The valuation process for the portfolio loans that are accounted for at fair value is based on a discounted cash
flow analysis using a model purchased from a third party that is maintained by Corporate Treasury. The valuation
process begins with loan-by-loan level data that is aggregated into pools based on underlying loan structural
characteristics (i.e., current unpaid principal balance, contractual term, interest rate). Cash flows for these loan
pools are developed using a financial model that reflects certain assumptions for defaults, recoveries, status
changes, and prepayments. A net earnings stream, taking into account cost of funding, is calculated and
discounted back to the measurement date using an appropriate discount rate. This resulting amount is used to
determine the present value of the loans, which represents their fair value to a market participant.
The unobservable inputs set forth in the following table are reviewed and approved by the Working Group on a
quarterly basis.
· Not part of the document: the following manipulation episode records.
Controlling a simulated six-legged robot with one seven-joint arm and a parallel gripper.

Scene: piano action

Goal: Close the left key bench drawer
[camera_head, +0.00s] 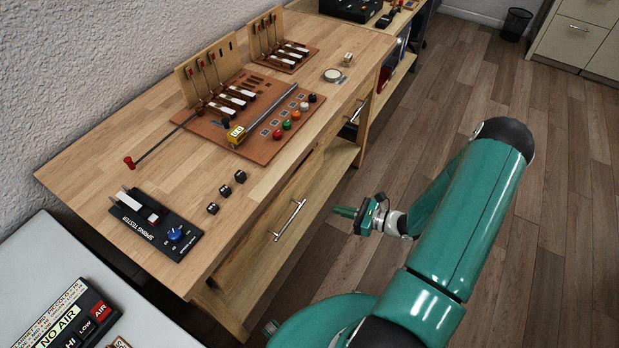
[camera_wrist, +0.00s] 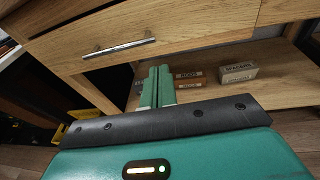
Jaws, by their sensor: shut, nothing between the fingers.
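The left key bench drawer (camera_head: 262,247) has a wooden front and a silver bar handle (camera_head: 290,219). It is at the near end of the bench in the head view. In the wrist view the drawer front (camera_wrist: 190,30) and its handle (camera_wrist: 118,48) are at the upper left. The front seems to stand a little out from the bench; how far is hard to tell. My gripper (camera_head: 342,212) is in front of the bench, right of the handle and apart from it in the picture. Its green fingers (camera_wrist: 157,84) are together and empty, below and right of the handle in the wrist view.
A second handle (camera_head: 354,112) is farther along the bench. A lower shelf (camera_wrist: 280,93) holds small boxes, one a pale box (camera_wrist: 238,72). The benchtop (camera_head: 120,165) carries a key-action model, a spring tester (camera_head: 150,222) and small black blocks. The floor (camera_head: 345,262) beside the bench is clear.

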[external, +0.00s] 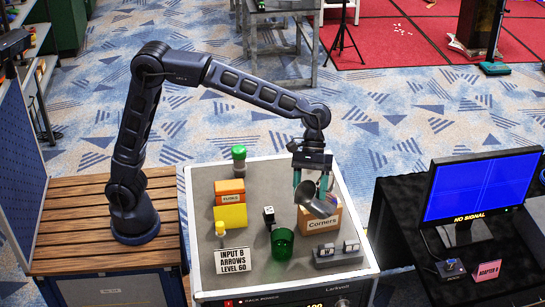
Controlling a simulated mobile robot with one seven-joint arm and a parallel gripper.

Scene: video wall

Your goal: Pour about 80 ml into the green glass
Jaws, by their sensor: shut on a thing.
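The green glass (282,243) stands upright near the front middle of the grey-topped cabinet. What is inside it is too small to tell. My gripper (312,190) is above the right part of the top, behind and to the right of the glass. Its fingers are shut on a grey metal cup (319,204), which looks tilted and overlaps the Corners box in the picture. The cup is apart from the glass. No stream of liquid shows, and the cup's contents cannot be seen.
The cardboard Corners box (328,223) is under or behind the cup. A small black-and-white block (269,214) is just behind the glass. A grey device (337,256) is to its right, a label sign (233,261) to its left. Orange (229,198) and yellow (230,216) boxes stand at left.

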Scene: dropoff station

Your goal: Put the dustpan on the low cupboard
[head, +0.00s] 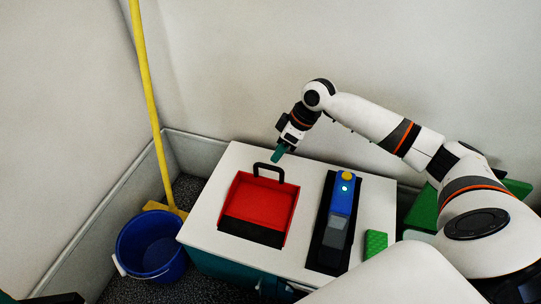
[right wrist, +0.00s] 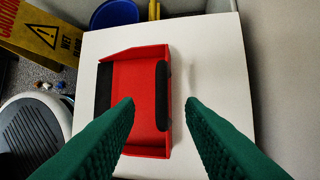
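The red dustpan (head: 262,203) with a black front lip and black handle (head: 276,171) lies flat on the white top of the low cupboard (head: 207,223). My right gripper (head: 279,154) hangs above the back edge of the cupboard, close to the handle, and is not touching it as far as I can see. The dustpan (right wrist: 130,85) also shows there on the white top, partly behind the left finger. My left gripper is not in view.
A blue and grey device (head: 339,213) with a yellow cap lies on a black tray right of the dustpan. A green sponge-like block (head: 375,243) is beside it. A blue bucket (head: 150,246) and a yellow-handled broom or mop (head: 150,90) stand left; a yellow caution sign (right wrist: 45,30) shows too.

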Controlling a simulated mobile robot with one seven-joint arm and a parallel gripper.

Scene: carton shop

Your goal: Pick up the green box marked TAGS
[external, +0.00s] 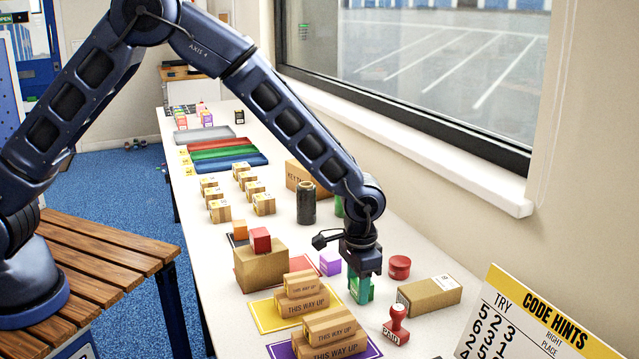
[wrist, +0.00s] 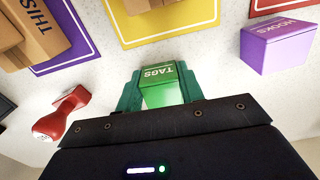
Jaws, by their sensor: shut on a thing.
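The green box marked TAGS (wrist: 160,84) sits between the two green fingers of my gripper (wrist: 160,95) in the wrist view, its lettering upside down there. The fingers are shut on its two sides. In the external view my gripper (external: 361,288) points straight down at the right part of the white table, and the green box is mostly hidden by the green fingers. I cannot tell whether the box touches the table or is slightly above it.
A purple box marked HOOKS (wrist: 277,48), a red round tin (external: 400,267), a red stamp (external: 396,325) and a brown carton (external: 429,295) stand around my gripper. Stacked cartons (external: 302,292) stand on a yellow mat (external: 262,316) to the left. The window wall is at right.

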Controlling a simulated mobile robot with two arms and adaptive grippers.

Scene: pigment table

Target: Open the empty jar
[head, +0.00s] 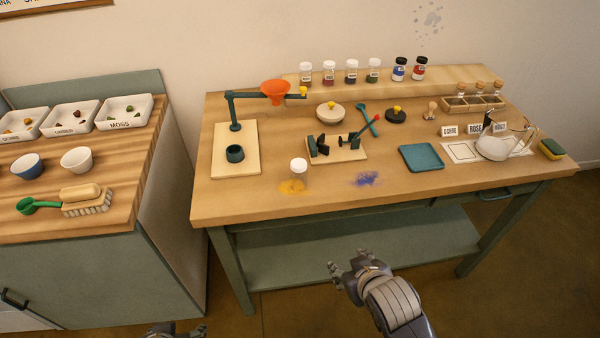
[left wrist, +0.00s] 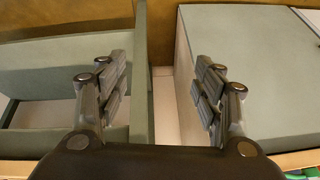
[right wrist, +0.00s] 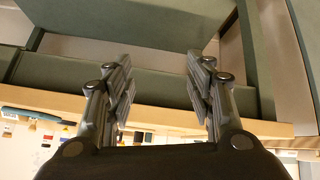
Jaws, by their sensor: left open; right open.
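A small clear jar with a white lid (head: 298,168) stands upright near the front edge of the wooden table, behind a patch of yellow powder (head: 292,187). It looks empty and its lid is on. My right gripper (head: 350,264) is open and empty, in front of the table and below its top. It also shows open in the right wrist view (right wrist: 158,82). My left gripper (head: 178,331) is only partly in the head view, at the bottom edge. In the left wrist view it is open and empty (left wrist: 160,78). Neither wrist view shows the jar.
A clamp stand (head: 335,149) sits behind the jar, and a funnel stand (head: 236,150) is to its left. Blue powder (head: 367,179) and a teal tray (head: 421,158) lie to its right. Several lidded jars stand on the rear shelf (head: 455,78). A side cabinet (head: 150,210) is at left.

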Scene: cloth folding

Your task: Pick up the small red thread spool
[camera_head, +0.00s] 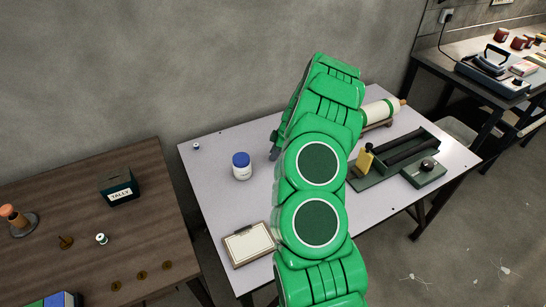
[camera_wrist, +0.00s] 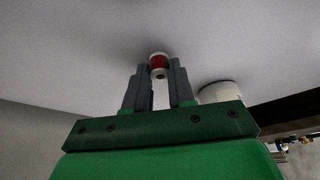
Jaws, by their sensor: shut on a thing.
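The small red thread spool (camera_wrist: 158,62) has red thread between pale ends. In the wrist view it sits between the tips of my gripper (camera_wrist: 158,75), which is shut on it. The pale tabletop fills the view just beyond it; I cannot tell whether the spool touches that surface. In the head view my green arm reaches over the light table (camera_head: 213,200) and hides the spool. Only a dark edge of my gripper (camera_head: 275,147) shows there, at the left side of the arm.
A white jar with a blue lid (camera_head: 242,167) stands left of my arm, and a clipboard (camera_head: 249,244) lies in front. A green machine (camera_head: 405,160) and a white roll (camera_head: 380,112) are at right. A brown table (camera_head: 70,210) holds a tally box (camera_head: 119,188) and small spools.
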The Working Group determines these assumptions based on available data, discussions with
appropriate individuals within and outside of Key, and the knowledge and experience of the Working Group
members.
A similar discounted cash flow approach to that described above was used on a quarterly basis by Corporate
Treasury to determine the fair value of the trust securities. In valuing these securities, the discount rates used
were provided by a third-party valuation consultant. These discount rates were based primarily on secondary
market spread indices for similar student loans and asset-backed securities and were developed by the consultant
using market-based data. On a quarterly basis, the Working Group reviewed the discount rate inputs used in the
valuation process for reasonableness.
A quarterly variance analysis reconciles valuation changes in the model used to calculate the fair value of the
trust loans and securities and the portfolio loans at fair value. This quarterly analysis considers loan and securities
run-off, yields, future default and recovery changes, and the timing of cash releases to us from the trusts. We also
perform back-testing to compare expected defaults to actual experience; the impact of future defaults can
significantly affect the fair value of these loans and securities over time. In addition, our internal model
validation group periodically performs a review to ensure the accuracy and validity of the model for determining
the fair value of these loans and securities.